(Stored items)
· · · ·
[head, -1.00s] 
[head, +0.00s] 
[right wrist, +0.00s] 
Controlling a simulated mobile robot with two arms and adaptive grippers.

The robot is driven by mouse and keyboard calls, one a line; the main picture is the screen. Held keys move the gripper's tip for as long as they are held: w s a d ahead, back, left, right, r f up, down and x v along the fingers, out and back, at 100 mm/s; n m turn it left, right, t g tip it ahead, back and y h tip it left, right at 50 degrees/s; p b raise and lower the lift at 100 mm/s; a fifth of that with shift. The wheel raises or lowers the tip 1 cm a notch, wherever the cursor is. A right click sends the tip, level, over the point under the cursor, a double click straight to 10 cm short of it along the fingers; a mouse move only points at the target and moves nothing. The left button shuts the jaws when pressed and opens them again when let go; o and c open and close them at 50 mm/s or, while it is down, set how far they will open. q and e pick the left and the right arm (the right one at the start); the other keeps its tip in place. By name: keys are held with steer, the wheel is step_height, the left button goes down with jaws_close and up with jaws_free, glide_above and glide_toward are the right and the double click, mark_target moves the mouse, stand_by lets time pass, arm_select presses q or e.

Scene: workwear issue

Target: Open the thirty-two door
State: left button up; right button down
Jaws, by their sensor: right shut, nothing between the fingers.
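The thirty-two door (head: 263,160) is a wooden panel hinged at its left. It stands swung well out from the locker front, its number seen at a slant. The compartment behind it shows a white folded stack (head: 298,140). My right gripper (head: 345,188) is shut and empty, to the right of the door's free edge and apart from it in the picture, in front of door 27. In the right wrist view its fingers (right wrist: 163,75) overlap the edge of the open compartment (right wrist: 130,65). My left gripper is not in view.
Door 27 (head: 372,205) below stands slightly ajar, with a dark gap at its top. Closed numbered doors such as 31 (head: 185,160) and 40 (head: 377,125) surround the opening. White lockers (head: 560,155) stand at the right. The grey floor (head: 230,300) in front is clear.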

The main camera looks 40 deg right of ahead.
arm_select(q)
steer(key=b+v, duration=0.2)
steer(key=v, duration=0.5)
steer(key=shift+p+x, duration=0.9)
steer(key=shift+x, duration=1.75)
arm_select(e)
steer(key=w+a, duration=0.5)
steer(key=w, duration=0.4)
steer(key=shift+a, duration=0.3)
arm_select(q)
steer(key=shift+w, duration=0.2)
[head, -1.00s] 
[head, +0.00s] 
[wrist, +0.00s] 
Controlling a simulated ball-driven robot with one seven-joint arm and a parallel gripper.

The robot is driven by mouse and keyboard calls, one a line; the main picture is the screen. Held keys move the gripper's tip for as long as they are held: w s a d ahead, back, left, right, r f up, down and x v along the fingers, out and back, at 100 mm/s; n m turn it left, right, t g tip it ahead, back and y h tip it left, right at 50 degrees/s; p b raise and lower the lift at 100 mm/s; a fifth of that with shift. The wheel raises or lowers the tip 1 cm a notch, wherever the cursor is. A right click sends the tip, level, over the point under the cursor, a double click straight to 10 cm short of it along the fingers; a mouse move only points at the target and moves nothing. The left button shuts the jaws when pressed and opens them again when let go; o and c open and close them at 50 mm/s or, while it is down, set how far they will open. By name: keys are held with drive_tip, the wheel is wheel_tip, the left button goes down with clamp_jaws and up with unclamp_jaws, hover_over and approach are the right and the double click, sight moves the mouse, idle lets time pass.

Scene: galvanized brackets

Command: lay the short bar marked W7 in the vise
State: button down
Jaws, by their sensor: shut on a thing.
· · · ·
| Exercise goal |
Copy out every line of the material above that mentions the word "Scene".

| Exercise answer |
Scene: workwear issue
Scene: galvanized brackets

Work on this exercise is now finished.